Former Chief Electoral Officer Pat Bradley urges weighted majority for border poll
NORTHERN Ireland's former chief electoral officer believes Irish unity cannot be secured on the basis '50 per cent plus one' in a border poll.
Pat Bradley, who oversaw the 1998 referendum on the Good Friday Agreement, believes securing a united Ireland with a narrow majority will lead to greater political and social instability.
The former Electoral Office head, who retired from the post in 2000, also argues that claims about a majority of British citizens voting for Brexit are wrong because almost 12 million people did not cast their vote in the 2016 EU referendum.
Mr Bradley, who says he is neutral on the constitutional question, is the latest figure to caution against securing Irish unity by a simple majority in the north.
Last year Taoiseach Leo Varadkar appeared to suggest that the consent of significantly more than half of voters would be required for constitutional change
"I wouldn't like us to get to the point whereby we are changing the constitutional position here in Northern Ireland on a 50 per cent plus one basis," he said.

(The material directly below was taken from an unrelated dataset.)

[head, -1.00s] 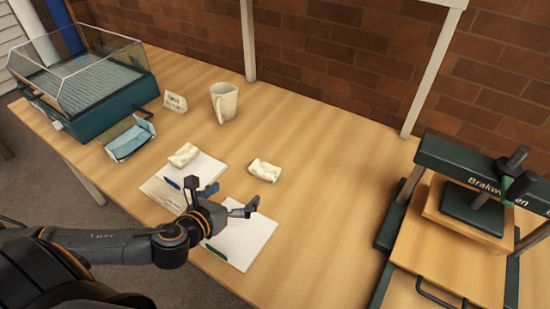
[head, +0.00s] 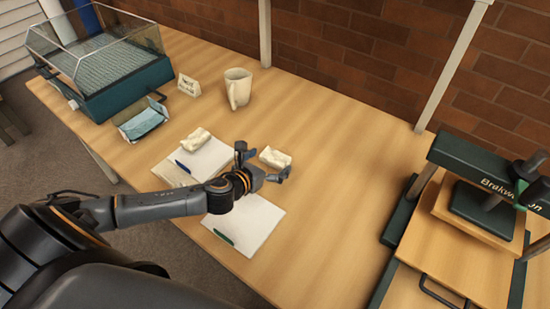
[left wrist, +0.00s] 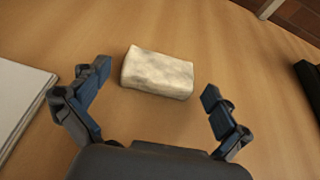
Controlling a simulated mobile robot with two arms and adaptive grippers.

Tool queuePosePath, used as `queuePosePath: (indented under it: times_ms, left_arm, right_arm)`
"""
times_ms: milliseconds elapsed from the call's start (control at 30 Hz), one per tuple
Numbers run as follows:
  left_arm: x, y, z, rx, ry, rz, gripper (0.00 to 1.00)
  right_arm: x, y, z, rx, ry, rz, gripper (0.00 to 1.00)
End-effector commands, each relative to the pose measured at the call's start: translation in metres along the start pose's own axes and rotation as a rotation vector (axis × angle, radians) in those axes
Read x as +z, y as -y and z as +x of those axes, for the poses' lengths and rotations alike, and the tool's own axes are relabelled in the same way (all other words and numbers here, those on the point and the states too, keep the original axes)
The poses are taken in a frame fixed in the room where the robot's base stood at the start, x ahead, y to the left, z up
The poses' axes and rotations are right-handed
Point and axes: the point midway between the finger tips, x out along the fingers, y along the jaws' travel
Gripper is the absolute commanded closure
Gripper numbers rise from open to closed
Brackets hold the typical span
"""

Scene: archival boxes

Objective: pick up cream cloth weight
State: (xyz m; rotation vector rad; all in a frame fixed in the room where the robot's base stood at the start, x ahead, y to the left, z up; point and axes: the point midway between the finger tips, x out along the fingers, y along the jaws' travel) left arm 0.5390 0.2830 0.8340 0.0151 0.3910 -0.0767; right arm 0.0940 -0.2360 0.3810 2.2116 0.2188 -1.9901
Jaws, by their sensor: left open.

Former Deputy First Minister Seamus Mallon has also warned that a slim simple majority would not deliver the “kind of agreed and peaceful Ireland we seek” and could lead to violence.
Mr Bradley told The Irish News that referendums were "very crude instruments" and believes that without a weighted majority – which he declines to specify – the transition to Irish unity would be perilous.
"I don't think Northern Ireland could join the Republic on the basis of 50.01 per cent – it's not going to work; it's just too close a split," he said.
"You won't get stability on that basis, you're going to have major political and social problems."
He believes Scottish independence must also be secured through a weighted majority.
The former chief electoral officer is also sceptical about British government claims that the majority of people back Brexit.
"The government's talking about a majority of people but they fail to talk into account those that didn't vote – which number more than 11m," he said.
"They say they have the backing of the country but you can't count support where it hasn't been expressed."